High level API to quickly get your data in a DataLoaders

TransformBlock -¶

In [ ]:

#|export
class TransformBlock():
    "A basic wrapper that links defaults transforms for the data block API"
    def __init__(self, 
        type_tfms:list=None, # One or more `Transform`s
        item_tfms:list=None, # `ItemTransform`s, applied on an item
        batch_tfms:list=None, # `Transform`s or `RandTransform`s, applied by batch
        dl_type:TfmdDL=None, # Task specific `TfmdDL`, defaults to `TfmdDL`
        dls_kwargs:dict=None, # Additional arguments to be passed to `DataLoaders`
    ):
        self.type_tfms  =            L(type_tfms)
        self.item_tfms  = ToTensor + L(item_tfms)
        self.batch_tfms =            L(batch_tfms)
        self.dl_type,self.dls_kwargs = dl_type,({} if dls_kwargs is None else dls_kwargs)

In [ ]:

#|export
def CategoryBlock(
    vocab:MutableSequence|pd.Series=None, # List of unique class names
    sort:bool=True, # Sort the classes alphabetically
    add_na:bool=False, # Add `#na#` to `vocab`
):
    "`TransformBlock` for single-label categorical targets"
    return TransformBlock(type_tfms=Categorize(vocab=vocab, sort=sort, add_na=add_na))

In [ ]:

#|export
def MultiCategoryBlock(
    encoded:bool=False, # Whether the data comes in one-hot encoded
    vocab:MutableSequence|pd.Series=None, # List of unique class names 
    add_na:bool=False, # Add `#na#` to `vocab`
):
    "`TransformBlock` for multi-label categorical targets"
    tfm = EncodedMultiCategorize(vocab=vocab) if encoded else [MultiCategorize(vocab=vocab, add_na=add_na), OneHotEncode]
    return TransformBlock(type_tfms=tfm)

In [ ]:

#|export
def RegressionBlock(
    n_out:int=None, # Number of output values
):
    "`TransformBlock` for float targets"
    return TransformBlock(type_tfms=RegressionSetup(c=n_out))

General API¶

In [ ]:

#|export
from inspect import isfunction,ismethod

In [ ]:

#|export
def _merge_grouper(o):
    if isinstance(o, LambdaType): return id(o)
    elif isinstance(o, type): return o
    elif (isfunction(o) or ismethod(o)): return o.__qualname__
    return o.__class__

In [ ]:

#|export
def _merge_tfms(*tfms):
    "Group the `tfms` in a single list, removing duplicates (from the same class) and instantiating"
    g = groupby(concat(*tfms), _merge_grouper)
    return L(v[-1] for k,v in g.items()).map(instantiate)

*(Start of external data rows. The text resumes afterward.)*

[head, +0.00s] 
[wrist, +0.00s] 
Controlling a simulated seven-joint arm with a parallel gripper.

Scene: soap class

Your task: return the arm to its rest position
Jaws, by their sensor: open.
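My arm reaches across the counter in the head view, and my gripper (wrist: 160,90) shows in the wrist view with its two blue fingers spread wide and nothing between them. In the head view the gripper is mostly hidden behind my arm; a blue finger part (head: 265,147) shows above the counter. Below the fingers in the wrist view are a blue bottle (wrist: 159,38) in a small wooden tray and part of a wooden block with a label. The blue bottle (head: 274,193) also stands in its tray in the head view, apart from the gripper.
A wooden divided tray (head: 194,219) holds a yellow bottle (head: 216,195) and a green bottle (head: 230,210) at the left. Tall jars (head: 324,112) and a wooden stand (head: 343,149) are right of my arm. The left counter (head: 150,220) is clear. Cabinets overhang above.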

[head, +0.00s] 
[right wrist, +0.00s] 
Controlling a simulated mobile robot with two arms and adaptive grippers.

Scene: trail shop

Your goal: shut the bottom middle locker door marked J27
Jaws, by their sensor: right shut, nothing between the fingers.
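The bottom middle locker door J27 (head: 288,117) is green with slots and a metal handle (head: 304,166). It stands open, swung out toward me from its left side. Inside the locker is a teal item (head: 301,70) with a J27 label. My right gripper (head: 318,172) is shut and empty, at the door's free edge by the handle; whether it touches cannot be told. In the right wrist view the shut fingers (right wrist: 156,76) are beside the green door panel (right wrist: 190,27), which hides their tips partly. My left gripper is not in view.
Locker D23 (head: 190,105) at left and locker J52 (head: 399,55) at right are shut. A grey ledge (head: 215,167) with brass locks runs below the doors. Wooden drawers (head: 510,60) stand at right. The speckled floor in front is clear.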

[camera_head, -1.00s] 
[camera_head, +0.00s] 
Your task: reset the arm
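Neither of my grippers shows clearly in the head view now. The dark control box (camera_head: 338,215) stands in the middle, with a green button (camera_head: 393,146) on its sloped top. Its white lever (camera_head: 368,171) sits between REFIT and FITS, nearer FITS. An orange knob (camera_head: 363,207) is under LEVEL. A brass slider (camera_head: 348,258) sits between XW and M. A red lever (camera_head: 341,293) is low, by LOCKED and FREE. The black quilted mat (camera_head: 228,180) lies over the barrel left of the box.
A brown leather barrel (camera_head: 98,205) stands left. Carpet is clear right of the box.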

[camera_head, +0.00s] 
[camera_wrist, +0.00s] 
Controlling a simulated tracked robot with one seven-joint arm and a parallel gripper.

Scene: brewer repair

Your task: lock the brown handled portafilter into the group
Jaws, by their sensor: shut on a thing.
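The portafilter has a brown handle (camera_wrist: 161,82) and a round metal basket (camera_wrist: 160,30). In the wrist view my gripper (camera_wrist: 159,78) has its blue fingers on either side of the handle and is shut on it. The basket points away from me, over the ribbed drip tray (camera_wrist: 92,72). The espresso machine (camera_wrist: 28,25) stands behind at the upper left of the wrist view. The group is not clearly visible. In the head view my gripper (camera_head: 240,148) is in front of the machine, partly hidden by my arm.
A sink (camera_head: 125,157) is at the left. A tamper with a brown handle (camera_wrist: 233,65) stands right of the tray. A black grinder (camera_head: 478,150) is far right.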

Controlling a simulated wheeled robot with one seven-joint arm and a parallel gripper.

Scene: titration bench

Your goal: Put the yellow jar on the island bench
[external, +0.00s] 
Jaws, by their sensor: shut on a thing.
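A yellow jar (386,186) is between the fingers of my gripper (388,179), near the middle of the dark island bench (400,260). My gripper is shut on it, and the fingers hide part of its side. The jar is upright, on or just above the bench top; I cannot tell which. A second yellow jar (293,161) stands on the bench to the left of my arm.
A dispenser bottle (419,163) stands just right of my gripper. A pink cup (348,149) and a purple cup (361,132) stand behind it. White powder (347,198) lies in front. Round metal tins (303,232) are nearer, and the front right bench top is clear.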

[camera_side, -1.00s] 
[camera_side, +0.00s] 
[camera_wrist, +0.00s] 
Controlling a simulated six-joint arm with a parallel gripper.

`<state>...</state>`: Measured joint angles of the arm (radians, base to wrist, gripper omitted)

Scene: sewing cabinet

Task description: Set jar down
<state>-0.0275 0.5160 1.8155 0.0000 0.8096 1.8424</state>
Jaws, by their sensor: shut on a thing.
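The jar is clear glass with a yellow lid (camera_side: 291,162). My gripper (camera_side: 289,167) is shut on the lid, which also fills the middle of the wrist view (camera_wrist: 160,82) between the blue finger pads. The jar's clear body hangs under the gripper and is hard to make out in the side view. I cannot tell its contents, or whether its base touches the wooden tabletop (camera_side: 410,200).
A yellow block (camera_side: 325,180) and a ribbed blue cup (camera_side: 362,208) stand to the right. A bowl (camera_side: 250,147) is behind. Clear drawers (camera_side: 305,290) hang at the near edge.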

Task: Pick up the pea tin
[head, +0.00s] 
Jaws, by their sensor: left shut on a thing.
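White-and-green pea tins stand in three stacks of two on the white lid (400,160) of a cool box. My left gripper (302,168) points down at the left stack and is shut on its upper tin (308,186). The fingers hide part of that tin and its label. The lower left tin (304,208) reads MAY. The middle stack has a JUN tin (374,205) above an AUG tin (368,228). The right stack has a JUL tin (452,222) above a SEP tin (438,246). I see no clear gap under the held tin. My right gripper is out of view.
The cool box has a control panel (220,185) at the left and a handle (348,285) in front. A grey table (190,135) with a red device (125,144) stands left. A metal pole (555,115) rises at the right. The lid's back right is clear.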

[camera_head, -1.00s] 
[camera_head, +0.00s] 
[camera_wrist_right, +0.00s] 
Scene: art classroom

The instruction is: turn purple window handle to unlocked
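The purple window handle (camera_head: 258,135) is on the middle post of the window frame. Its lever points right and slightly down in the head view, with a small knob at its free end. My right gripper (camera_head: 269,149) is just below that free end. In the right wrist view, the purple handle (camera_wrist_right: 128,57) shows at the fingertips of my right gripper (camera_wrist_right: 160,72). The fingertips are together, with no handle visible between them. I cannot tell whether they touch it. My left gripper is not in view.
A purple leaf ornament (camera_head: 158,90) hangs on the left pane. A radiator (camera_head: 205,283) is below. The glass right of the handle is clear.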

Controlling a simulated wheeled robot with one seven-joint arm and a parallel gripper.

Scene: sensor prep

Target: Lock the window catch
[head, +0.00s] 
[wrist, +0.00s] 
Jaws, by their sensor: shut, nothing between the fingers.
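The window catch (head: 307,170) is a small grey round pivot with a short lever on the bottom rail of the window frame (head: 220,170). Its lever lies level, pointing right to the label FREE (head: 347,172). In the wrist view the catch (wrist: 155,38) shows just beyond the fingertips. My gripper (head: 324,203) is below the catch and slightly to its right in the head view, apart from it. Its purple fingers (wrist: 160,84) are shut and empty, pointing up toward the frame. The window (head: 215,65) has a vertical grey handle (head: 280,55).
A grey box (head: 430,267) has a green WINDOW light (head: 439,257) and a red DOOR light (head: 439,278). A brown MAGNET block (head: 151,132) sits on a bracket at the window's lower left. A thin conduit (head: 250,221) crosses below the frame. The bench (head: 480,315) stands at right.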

def _zip(x): return L(x).zip()

In [ ]:

#For example, so not exported
from fastai.vision.core import *
from fastai.vision.data import *

In [ ]:

#|hide
tfms = _merge_tfms([Categorize, MultiCategorize, Categorize(['dog', 'cat'])], Categorize(['a', 'b']))
#If there are several instantiated versions, the last one is kept.
test_eq(len(tfms), 2)
test_eq(tfms[1].__class__, MultiCategorize)
test_eq(tfms[0].__class__, Categorize)
test_eq(tfms[0].vocab, ['a', 'b'])

tfms = _merge_tfms([PILImage.create, PILImage.show])
#Check methods are properly separated
test_eq(len(tfms), 2)
tfms = _merge_tfms([show_image, set_trace])
#Check functions are properly separated
test_eq(len(tfms), 2)

_f = lambda x: 0
test_eq(len(_merge_tfms([_f,lambda x: 1])), 2)
test_eq(len(_merge_tfms([_f,_f])), 1)

In [ ]:

#|export
@docs
@funcs_kwargs
class DataBlock():
    "Generic container to quickly build `Datasets` and `DataLoaders`."
    get_x=get_items=splitter=get_y = None
    blocks,dl_type = (TransformBlock,TransformBlock),TfmdDL
    _methods = 'get_items splitter get_y get_x'.split()
    _msg = "If you wanted to compose several transforms in your getter don't forget to wrap them in a `Pipeline`."
    def __init__(self, 
        blocks:list=None, # One or more `TransformBlock`s
        dl_type:TfmdDL=None, # Task specific `TfmdDL`, defaults to `block`'s dl_type or`TfmdDL`
        getters:list=None, # Getter functions applied to results of `get_items`
        n_inp:int=None, # Number of inputs
        item_tfms:list=None, # `ItemTransform`s, applied on an item 
        batch_tfms:list=None, # `Transform`s or `RandTransform`s, applied by batch
        **kwargs, 
    ):
        blocks = L(self.blocks if blocks is None else blocks)
        blocks = L(b() if callable(b) else b for b in blocks)
        self.type_tfms = blocks.attrgot('type_tfms', L())
        self.default_item_tfms  = _merge_tfms(*blocks.attrgot('item_tfms',  L()))
        self.default_batch_tfms = _merge_tfms(*blocks.attrgot('batch_tfms', L()))
        for b in blocks:
            if getattr(b, 'dl_type', None) is not None: self.dl_type = b.dl_type
        if dl_type is not None: self.dl_type = dl_type
        self.dataloaders = delegates(self.dl_type.__init__)(self.dataloaders)
        self.dls_kwargs = merge(*blocks.attrgot('dls_kwargs', {}))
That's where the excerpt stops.